The Peace Table Helps Children Express Their Feelings
Expressing how they feel requires children to use words: Angry, frustrated, hurt, sad, disappointed, nervous, anxious, happy, worried, relieved, calm. Guiding children through a process to resolve conflicts helps them find the words they need. “I felt angry when you knocked my work over…” What a great sense of accomplishment we all feel when children utter the words, “Peace is declared.”
It’s Time for a Story!
We all have our favorite books that we read every year. Maybe it is Caps for Sale by Esphyr Slobodkina. The children love the repetition of “Caps! Caps for sale! Fifty cents a cap!” Perhaps Jambo Means Hello is a must-read. What a joy it is to hear the children greet each other with “Jambo rafiki!”
Children will ask you to read books over and over again. Have you ever sat in the book corner reading to one child and before you knew it, a small group assembled at your feet? Again, we are witnessing their love of words. When the children in the classroom are normalized, it is possible to read to a small group during the work period.
Tell stories too. This tradition started so long ago around the campfire. We can carry it out in the classroom as well. Tell personal stories or stories that relate to the children’s experiences. The children in my class loved to hear the story about Freckles, the beagle that I got for my seventh birthday.
You and the children can make up stories. Let the children fill in the blanks. “There once was a boy named _______ and a girl named ________. They lived in _____. One day, they took a trip to _________, where they ate ________.” Continue the story. The children will learn how to structure the story with a beginning, middle, and end and use many words to complete it.
Sharing Day: The More Words the Merrier!
Children look forward to sharing objects or experiences. This is another excellent opportunity for language development.
Some children might need a little prompting from you. Ask open-ended questions to get them started. “Where did you find the acorn?” “What is your hamster’s name?” Encourage discussion: “Please tell us what colors you used in your painting.” “Tell us how you felt when you went sledding.”
Allow time for the other children to ask questions and make comments. Think of “Sharing Day” as the children’s introduction to public speaking.
Talk to the Animals
Model how to talk to the animals in your classroom.

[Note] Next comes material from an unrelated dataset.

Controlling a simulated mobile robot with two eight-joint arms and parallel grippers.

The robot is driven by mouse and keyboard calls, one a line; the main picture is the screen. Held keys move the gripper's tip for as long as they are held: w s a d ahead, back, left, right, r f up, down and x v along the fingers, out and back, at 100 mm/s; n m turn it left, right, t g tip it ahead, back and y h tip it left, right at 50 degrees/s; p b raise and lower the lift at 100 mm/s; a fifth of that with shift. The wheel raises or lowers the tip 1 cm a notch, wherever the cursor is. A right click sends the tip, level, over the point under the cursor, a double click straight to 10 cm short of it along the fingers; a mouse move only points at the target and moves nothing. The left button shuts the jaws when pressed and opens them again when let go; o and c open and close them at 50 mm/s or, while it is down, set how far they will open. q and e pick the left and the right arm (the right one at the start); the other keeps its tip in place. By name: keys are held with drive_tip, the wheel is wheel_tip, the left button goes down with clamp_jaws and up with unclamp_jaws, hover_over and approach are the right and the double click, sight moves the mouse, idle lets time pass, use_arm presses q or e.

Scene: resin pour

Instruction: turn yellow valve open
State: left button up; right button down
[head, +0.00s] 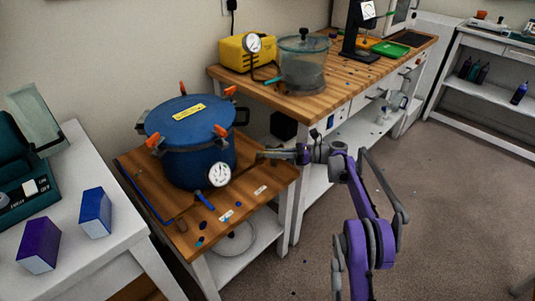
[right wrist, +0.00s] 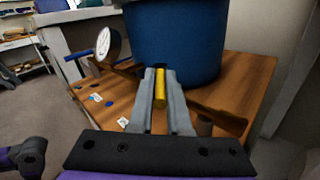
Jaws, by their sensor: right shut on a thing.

The teacher’s soft-spoken, nurturing greeting to the class parakeet lets children know that not only our words, but also our tone of voice, is important when communicating with others.
Once they’ve received the “how to feed the animal” lesson, children can talk to their friends as they feed the animal. “Let’s get the measuring cup. I’m measuring one-half cup of bird seed. Let’s pour the bird seed into the bird’s food container. Would you please check the water level in the water container? It’s time to replenish the water.”

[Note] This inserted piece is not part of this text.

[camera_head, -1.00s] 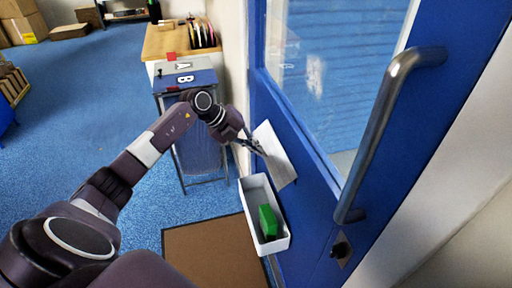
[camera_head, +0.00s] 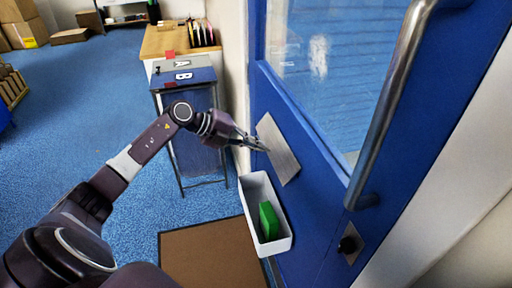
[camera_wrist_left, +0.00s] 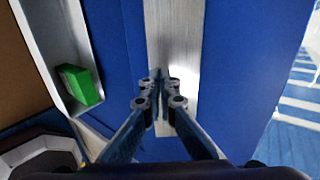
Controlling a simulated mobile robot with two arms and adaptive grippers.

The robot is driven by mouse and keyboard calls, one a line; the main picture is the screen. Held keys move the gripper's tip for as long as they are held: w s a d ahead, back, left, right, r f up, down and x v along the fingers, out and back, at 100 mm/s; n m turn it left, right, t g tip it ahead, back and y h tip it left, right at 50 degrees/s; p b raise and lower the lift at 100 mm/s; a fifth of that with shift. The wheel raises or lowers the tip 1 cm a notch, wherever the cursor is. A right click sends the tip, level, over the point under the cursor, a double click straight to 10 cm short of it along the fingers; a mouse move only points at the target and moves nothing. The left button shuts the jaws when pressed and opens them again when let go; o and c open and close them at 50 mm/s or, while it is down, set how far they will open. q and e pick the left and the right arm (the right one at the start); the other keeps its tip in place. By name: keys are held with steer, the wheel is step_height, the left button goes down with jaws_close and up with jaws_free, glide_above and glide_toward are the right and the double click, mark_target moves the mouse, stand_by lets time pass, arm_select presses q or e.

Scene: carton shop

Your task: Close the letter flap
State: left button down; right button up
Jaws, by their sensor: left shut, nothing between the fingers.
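The letter flap (camera_head: 281,152) is a silver-grey rectangular plate on the lower part of the blue door (camera_head: 313,185). It looks flat against the door in the head view. In the left wrist view the flap (camera_wrist_left: 174,35) runs upright through the middle, with a bright reflection. My left gripper (camera_head: 264,148) is shut and empty, its tips at the left side of the flap. In the wrist view the closed fingertips (camera_wrist_left: 158,80) overlap the flap's lower part; I cannot tell whether they touch it. My right gripper is not in view.
A white bin (camera_head: 247,188) holding a green block (camera_head: 268,221) sits at the door below the flap. A steel handle (camera_head: 392,90) and a dark lock knob (camera_head: 348,245) are at the right. A two-lid stand (camera_head: 185,78) is behind my arm. A brown mat (camera_head: 205,255) lies in front.

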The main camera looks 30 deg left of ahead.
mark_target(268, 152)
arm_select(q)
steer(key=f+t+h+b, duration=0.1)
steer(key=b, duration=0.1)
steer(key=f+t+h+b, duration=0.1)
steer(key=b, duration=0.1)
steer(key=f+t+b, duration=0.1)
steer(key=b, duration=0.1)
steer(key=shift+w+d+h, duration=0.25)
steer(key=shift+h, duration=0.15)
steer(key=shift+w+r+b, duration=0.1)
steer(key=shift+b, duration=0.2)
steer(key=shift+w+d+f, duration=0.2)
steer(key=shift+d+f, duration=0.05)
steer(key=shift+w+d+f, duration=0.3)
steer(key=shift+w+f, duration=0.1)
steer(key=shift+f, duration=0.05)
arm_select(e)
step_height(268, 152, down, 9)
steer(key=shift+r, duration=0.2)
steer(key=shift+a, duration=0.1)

Children love using words to identify the parts of an animal. The canary has a beak, wings, and so on. The Beta fish has gills. Children love classifying the animals. The Chinese water dragon is a reptile. The fire-bellied toad is an amphibian.
Nature Walk and Nature Table
Children love nature walks. When you return from your walk, children can place their treasures on the nature tray. Have a lively discussion about your finds. “This a palm frond.” “Is the pine cone rough or smooth?” “Is the feather light or heavy?” “What kind of leaf is this?”

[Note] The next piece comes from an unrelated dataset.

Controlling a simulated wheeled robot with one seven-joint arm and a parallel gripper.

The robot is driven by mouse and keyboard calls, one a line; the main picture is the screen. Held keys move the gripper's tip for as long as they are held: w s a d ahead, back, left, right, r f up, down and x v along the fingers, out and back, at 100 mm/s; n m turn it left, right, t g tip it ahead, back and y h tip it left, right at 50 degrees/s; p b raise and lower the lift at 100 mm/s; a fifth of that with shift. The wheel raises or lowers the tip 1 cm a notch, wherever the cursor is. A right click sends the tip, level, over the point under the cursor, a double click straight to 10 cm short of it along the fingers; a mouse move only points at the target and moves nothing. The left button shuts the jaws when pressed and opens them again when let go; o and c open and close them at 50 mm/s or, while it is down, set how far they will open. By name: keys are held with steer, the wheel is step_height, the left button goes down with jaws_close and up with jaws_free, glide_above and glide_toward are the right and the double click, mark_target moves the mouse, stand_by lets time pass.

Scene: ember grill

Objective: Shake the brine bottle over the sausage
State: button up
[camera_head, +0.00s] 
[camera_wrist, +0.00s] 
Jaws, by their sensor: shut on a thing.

Talk about your senses. What did you smell while on the walk? “I smelled a fragrant rose! It smelled like cinnamon.” What did you hear? “I heard a pigeon cooing.” “I heard a woodpecker pecking the oak tree.”
Encourage children to bring items to school that they find at home or on a trip. Talk about how birds gather sticks, leaves, and mud to make their nest. Again, the more words we use the better. Of course, remind them not to disturb nature. We would never take a bird’s nest from a tree, but an old bird’s nest that has fallen out of a tree is okay.
Time to Say Goodbye!
We’ve enjoyed our day with the children. It’s time to say goodbye. We might gather at circle and talk about our day. Perhaps we read a book or recite a poem. Sing a goodbye song? Whatever we choose, we communicate through words. There are many opportunities throughout the day for us to provide a rich environment full of words.